Task prompt:
Repeat, exactly and in full, the lines of the listing below, but without any pictures.

== Available data

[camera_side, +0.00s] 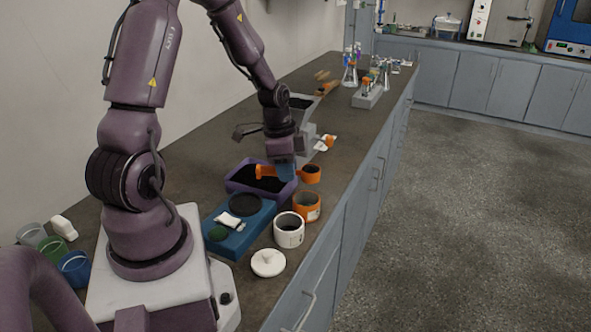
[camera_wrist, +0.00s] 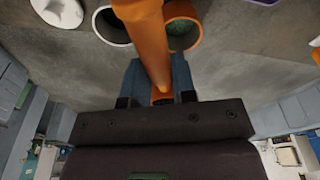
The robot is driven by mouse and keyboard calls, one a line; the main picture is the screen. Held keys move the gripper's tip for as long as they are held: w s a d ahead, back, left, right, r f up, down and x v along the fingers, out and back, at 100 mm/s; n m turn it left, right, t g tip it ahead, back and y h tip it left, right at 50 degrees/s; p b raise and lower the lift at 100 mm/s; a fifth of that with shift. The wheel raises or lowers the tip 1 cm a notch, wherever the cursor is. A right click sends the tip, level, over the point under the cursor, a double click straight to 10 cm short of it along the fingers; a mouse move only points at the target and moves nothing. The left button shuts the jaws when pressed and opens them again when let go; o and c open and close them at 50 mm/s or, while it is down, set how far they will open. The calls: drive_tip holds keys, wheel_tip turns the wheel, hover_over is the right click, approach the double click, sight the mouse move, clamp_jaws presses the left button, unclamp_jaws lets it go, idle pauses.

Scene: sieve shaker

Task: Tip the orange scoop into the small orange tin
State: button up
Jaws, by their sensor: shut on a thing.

====

Expected answer:
[camera_side, +0.00s] 
[camera_wrist, +0.00s] 
The robot is driven by mouse and keyboard calls, one a line; the main picture is the screen. Held keys move the gripper's tip for as long as they are held: w s a d ahead, back, left, right, r f up, down and x v along the fingers, out and back, at 100 mm/s; n m turn it left, right, t g tip it ahead, back and y h tip it left, right at 50 degrees/s; p b raise and lower the lift at 100 mm/s; a fifth of that with shift. The wheel raises or lowers the tip 1 cm a notch, wherever the cursor is. A right click sends the tip, level, over the point under the cursor, a double click straight to 10 cm short of it along the fingers; a mouse move only points at the target and moves nothing. The left button shuts the jaws when pressed and opens them again when let go; o and c open and close them at 50 mm/s or, while it is down, set how far they will open. The calls: drive_tip holds keys, wheel_tip turns the wheel, hover_over is the right click, approach the double click, sight the mouse move, clamp_jaws presses the left button, unclamp_jaws lets it go, idle pauses.

Scene: sieve shaker

Task: Tip the orange scoop into the small orange tin
State: button up
Jaws, by their sensor: shut on a thing.

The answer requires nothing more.